* **GIVEN TASK**
Output exactly the lines from the first one down to the line containing "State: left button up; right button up", inclusive.
----- GIVEN INFORMATION -----
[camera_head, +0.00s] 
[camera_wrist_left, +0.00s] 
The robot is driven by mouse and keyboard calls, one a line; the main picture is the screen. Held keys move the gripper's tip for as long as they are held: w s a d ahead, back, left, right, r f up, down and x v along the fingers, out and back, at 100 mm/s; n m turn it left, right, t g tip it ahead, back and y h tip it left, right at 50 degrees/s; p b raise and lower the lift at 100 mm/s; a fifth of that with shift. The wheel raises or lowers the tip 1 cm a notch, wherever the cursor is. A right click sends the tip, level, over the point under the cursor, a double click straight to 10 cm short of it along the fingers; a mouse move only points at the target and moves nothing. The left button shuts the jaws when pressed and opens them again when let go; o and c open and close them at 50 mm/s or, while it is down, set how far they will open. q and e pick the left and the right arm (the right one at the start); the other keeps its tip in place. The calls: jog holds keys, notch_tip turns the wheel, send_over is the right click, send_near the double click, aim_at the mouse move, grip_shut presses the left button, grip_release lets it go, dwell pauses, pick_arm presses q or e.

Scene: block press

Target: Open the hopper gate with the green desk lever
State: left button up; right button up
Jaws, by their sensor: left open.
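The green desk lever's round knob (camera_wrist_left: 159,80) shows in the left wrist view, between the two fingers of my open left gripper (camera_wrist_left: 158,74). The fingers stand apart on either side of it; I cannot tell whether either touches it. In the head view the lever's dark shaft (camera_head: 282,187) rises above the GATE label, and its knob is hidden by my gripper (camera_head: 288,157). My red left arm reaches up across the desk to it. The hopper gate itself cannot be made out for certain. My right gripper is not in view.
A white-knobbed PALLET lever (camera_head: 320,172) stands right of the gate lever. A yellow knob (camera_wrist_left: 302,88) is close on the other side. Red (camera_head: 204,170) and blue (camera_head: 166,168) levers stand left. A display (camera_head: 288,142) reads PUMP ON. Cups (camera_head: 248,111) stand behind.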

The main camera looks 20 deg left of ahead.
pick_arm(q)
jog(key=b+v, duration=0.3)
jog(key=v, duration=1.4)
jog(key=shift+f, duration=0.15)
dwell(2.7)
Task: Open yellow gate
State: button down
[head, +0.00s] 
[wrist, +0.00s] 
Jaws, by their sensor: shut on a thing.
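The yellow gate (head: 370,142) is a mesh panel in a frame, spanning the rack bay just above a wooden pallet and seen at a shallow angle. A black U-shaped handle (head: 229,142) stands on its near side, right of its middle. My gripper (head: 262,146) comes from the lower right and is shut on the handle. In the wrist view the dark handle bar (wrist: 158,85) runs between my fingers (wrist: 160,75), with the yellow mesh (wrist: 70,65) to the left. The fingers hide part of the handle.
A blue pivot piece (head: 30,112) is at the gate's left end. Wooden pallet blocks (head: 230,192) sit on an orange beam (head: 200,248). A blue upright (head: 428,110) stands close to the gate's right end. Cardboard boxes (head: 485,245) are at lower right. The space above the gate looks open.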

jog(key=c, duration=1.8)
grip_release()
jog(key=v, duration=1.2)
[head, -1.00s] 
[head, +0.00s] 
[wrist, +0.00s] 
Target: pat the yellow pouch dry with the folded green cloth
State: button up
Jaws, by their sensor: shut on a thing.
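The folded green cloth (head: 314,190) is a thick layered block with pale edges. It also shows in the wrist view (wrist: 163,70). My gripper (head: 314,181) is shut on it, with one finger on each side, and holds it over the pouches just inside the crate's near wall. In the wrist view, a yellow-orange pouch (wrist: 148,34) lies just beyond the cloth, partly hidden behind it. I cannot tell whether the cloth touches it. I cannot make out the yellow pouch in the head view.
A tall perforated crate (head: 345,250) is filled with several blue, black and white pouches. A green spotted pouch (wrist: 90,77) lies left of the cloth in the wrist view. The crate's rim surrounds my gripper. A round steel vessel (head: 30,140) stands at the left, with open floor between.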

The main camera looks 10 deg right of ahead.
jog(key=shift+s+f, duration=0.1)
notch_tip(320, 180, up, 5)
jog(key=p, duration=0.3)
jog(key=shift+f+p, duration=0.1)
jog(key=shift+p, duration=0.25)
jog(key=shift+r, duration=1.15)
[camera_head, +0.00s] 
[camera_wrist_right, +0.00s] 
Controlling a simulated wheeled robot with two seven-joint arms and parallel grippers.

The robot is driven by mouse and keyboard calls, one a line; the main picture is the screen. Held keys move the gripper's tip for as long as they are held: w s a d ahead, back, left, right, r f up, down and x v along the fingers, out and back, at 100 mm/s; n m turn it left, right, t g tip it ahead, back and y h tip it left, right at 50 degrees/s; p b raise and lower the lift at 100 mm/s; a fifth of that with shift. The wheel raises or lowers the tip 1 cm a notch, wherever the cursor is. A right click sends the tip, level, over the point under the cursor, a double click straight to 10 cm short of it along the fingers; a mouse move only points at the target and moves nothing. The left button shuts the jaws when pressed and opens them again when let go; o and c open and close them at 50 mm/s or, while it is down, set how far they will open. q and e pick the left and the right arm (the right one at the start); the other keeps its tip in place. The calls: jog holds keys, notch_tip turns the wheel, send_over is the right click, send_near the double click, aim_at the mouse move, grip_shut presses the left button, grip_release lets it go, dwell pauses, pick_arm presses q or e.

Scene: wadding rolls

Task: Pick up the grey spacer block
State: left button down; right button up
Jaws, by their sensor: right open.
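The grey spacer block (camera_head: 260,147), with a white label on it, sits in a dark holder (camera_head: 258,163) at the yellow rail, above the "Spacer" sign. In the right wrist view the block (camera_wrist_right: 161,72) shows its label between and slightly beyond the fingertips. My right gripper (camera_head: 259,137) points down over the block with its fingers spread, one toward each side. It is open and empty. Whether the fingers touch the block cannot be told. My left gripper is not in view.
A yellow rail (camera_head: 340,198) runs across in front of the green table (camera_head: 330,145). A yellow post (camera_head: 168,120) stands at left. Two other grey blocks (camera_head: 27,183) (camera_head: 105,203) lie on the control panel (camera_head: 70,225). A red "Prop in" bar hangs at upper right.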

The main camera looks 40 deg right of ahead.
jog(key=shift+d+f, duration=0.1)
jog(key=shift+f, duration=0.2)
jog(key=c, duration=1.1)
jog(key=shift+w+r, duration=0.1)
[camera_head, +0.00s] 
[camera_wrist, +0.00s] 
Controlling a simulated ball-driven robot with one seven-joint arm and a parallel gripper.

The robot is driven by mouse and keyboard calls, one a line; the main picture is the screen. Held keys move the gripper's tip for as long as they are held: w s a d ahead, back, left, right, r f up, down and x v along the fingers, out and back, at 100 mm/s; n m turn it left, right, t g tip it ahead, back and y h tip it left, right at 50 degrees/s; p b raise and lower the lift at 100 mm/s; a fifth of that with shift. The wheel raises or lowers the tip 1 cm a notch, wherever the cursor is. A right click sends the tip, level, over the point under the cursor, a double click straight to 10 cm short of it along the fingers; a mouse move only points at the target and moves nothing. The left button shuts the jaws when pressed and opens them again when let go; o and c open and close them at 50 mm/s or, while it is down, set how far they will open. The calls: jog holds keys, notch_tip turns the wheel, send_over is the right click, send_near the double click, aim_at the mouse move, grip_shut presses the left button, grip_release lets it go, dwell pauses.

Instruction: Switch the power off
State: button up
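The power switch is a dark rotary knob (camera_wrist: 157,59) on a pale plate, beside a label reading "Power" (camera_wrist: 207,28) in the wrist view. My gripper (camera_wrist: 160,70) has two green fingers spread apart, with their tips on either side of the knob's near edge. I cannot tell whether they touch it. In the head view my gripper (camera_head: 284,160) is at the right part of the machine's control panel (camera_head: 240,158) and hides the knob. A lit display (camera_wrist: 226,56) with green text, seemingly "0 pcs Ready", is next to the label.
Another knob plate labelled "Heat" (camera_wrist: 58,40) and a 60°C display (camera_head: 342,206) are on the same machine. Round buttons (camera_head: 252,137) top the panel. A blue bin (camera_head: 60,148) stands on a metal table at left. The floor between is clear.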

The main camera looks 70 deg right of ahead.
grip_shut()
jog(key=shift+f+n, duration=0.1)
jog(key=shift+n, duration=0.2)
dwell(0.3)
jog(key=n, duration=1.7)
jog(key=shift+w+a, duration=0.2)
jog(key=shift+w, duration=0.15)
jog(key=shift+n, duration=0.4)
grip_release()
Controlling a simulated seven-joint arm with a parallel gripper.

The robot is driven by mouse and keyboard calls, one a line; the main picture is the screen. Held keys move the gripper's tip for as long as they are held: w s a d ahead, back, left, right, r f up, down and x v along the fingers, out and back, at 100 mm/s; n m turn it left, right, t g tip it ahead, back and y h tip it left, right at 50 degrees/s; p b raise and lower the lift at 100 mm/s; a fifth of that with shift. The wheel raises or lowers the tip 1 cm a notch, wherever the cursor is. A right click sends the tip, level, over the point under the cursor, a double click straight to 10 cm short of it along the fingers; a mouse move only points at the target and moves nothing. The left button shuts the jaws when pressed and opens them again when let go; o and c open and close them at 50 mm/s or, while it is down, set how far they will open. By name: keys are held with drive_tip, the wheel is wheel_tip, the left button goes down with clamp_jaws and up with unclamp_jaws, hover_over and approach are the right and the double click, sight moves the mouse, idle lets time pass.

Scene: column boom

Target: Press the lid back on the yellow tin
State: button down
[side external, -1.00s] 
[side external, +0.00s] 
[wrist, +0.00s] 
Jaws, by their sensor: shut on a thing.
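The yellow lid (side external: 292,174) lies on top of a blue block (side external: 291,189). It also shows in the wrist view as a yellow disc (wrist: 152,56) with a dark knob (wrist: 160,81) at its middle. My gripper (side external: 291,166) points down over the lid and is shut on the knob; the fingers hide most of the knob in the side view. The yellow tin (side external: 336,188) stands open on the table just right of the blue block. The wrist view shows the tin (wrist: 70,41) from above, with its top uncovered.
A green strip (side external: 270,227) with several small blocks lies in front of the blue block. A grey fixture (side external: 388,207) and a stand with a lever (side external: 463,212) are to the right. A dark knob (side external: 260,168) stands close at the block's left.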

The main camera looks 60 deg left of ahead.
-----
* **FULL SOLUTION**
[camera_head, +0.00s] 
[camera_wrist_left, +0.00s] 
The robot is driven by mouse and keyboard calls, one a line; the main picture is the screen. Held keys move the gripper's tip for as long as they are held: w s a d ahead, back, left, right, r f up, down and x v along the fingers, out and back, at 100 mm/s; n m turn it left, right, t g tip it ahead, back and y h tip it left, right at 50 degrees/s; p b raise and lower the lift at 100 mm/s; a fifth of that with shift. The wheel raises or lowers the tip 1 cm a notch, wherever the cursor is. A right click sends the tip, level, over the point under the cursor, a double click straight to 10 cm short of it along the fingers; a mouse move only points at the target and moves nothing. The left button shuts the jaws when pressed and opens them again when let go; o and c open and close them at 50 mm/s or, while it is down, set how far they will open. q and e pick the left and the right arm (the right one at the start); the other keeps its tip in place. The calls: jog holds keys, notch_tip turns the wheel, send_over is the right click, send_near the double click, aim_at the mouse move, grip_shut presses the left button, grip_release lets it go, dwell pauses, pick_arm presses q or e.

Scene: block press

Target: Open the hopper gate with the green desk lever
State: left button up; right button up

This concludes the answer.